Recorded robot episodes
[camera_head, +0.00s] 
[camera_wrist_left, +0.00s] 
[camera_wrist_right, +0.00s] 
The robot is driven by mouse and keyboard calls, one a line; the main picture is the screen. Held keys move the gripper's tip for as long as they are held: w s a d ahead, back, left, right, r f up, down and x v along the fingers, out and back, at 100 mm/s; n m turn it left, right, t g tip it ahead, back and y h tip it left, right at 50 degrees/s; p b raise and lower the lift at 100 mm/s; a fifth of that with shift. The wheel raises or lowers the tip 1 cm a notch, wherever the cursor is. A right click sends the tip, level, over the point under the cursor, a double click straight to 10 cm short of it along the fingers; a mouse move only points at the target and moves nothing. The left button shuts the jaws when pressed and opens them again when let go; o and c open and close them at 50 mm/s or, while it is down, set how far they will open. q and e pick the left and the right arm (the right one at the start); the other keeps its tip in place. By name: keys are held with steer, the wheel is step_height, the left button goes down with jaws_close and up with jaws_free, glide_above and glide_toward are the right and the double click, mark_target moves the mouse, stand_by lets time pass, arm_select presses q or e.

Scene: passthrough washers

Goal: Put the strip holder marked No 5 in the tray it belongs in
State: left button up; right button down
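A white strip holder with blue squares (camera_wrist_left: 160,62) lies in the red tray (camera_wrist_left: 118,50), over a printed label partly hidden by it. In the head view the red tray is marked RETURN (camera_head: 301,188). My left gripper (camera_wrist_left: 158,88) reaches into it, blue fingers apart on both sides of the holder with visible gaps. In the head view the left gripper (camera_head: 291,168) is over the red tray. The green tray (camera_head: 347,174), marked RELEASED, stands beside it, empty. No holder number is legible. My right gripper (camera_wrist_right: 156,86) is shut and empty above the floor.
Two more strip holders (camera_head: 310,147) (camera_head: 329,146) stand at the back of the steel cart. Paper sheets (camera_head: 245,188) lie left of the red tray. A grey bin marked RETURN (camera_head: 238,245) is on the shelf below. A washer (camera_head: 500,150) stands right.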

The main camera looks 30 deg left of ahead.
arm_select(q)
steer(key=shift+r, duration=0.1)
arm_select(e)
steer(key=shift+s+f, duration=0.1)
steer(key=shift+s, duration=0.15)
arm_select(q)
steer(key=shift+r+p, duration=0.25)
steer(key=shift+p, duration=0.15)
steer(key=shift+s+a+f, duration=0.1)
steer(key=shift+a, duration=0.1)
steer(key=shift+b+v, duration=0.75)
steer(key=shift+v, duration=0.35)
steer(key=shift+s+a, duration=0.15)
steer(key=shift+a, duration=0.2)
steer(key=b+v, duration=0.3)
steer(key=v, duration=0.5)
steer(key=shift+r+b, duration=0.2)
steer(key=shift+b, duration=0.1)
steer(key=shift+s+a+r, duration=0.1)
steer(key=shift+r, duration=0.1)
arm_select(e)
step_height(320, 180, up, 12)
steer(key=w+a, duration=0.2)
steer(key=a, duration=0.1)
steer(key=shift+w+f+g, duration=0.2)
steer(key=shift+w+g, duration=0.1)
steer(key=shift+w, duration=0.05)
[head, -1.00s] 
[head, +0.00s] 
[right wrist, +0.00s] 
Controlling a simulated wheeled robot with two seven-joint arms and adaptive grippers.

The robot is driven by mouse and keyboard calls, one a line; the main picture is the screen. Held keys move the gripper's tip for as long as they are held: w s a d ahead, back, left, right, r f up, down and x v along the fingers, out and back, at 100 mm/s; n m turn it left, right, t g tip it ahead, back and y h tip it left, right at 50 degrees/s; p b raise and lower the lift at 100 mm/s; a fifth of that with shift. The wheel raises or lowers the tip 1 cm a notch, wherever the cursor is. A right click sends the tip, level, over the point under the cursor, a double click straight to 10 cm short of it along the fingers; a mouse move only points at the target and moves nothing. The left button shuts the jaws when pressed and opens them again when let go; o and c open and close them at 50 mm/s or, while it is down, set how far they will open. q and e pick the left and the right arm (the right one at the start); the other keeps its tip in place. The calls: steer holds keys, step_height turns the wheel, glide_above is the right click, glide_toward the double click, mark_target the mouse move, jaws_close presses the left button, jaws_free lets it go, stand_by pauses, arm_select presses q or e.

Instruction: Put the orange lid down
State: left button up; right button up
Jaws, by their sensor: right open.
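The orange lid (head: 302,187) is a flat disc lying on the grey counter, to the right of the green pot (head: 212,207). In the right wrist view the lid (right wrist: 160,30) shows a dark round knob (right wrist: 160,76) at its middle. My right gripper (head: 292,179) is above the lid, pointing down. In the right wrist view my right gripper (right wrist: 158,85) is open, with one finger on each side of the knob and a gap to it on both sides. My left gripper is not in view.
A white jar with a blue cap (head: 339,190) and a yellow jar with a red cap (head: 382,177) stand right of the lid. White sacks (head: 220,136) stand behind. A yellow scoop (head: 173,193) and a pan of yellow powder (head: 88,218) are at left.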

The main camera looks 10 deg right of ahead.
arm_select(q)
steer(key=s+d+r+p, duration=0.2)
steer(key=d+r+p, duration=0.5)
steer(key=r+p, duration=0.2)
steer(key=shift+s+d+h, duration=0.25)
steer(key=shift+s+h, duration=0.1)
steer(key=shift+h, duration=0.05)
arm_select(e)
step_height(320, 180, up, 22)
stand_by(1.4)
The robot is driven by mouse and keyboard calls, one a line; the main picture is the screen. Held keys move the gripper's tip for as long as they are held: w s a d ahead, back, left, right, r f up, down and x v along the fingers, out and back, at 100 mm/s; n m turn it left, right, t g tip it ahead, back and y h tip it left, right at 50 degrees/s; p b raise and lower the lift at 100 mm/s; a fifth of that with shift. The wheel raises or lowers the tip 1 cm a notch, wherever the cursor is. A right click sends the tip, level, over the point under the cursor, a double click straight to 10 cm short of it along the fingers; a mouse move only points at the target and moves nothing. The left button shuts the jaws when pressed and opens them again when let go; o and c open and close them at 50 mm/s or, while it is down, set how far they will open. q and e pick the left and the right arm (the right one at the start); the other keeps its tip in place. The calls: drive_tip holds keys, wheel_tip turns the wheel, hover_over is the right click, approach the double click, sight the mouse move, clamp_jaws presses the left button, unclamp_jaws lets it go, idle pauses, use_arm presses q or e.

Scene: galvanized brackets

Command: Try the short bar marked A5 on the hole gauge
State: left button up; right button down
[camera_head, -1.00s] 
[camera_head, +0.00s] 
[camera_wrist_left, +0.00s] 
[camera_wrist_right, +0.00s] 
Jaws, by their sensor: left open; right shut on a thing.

▶ **Exercise directions**: Where a line in the entries holds the word "Scene", copy that line.

▶ **Problem solution**:
Scene: passthrough washers
Scene: galvanized brackets

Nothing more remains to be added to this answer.